WaPo Digs Into ICI Lobbying Efforts


Media scrutiny of the Investment Company Institute is growing. Sunday morning the Washington Post made the fund industry trade and lobbying group the subject of a less-than-supportive article. The Sunday edition of the paper is widely read by Washington policy makers, meaning that the coverage could have a significant impact on the ICI's efforts. Potentially worse for the ICI is the identity of the author's article.

The reporter was Kathleen Day, the same Washington Post staff writer who badgered ICI officials (including Matthew Fink) during a conference call with reporters last week. Day was the reporter who most aggressively took the side of John Freeman when ICI officials asked him to leave the call.

Freeman is one of two authors of a study the ICI was attempting to refute in its phone-in press conference last Tuesday. Both study authors crashed the call. When Fink refused to answer a question posed by Freeman about the inclusion of Vanguard funds in the ICI study, Day attempted to ask the same question. Fink refused and instead called on reporters to ask a question of their own.
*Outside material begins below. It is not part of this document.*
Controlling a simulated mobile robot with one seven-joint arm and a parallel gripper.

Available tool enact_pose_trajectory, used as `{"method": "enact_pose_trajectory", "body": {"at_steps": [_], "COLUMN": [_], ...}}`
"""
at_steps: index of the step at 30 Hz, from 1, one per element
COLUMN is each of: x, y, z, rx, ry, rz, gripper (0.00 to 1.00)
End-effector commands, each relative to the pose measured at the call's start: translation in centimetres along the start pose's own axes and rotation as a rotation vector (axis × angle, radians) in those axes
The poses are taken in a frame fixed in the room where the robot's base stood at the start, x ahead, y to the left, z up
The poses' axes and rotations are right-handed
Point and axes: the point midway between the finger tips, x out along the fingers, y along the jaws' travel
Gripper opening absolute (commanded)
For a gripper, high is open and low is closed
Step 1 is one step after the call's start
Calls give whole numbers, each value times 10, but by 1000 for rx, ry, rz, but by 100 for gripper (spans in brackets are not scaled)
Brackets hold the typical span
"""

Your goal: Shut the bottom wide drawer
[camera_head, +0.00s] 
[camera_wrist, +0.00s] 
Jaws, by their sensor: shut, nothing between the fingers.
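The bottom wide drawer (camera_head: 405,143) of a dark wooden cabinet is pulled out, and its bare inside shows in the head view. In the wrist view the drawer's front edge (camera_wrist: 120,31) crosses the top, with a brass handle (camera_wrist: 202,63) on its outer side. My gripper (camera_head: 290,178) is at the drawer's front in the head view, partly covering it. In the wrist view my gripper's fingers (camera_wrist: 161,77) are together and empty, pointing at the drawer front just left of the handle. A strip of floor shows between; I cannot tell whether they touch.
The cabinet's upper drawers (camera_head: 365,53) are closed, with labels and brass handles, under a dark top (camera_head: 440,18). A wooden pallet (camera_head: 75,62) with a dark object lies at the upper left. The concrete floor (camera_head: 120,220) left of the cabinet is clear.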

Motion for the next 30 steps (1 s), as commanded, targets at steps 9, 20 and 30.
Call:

In her Sunday article Day took on the practice of some ICI members of using shareholder fees to pay their ICI dues. She also examined the ICI's track record as a lobbyist and its efforts to derail state and Federal legislation the industry sees as potentially harmful to its interests.

Day wrote in the article that a consultant from Management Practice Inc. as saying that "many fund managers charge shareholders at least half of the cost of ICI dues, with many others charging all of it to them." She also reported that the ICI's annual membership dues came to $31 million.

She also quotes fund critics who "say they think the lobbying group acts primarily on behalf of the fund managers, not shareholders" and points to the ICI's PAC contributions that so far total $225,000 in the 2004 cycle and reached more than $400,000 in 2002.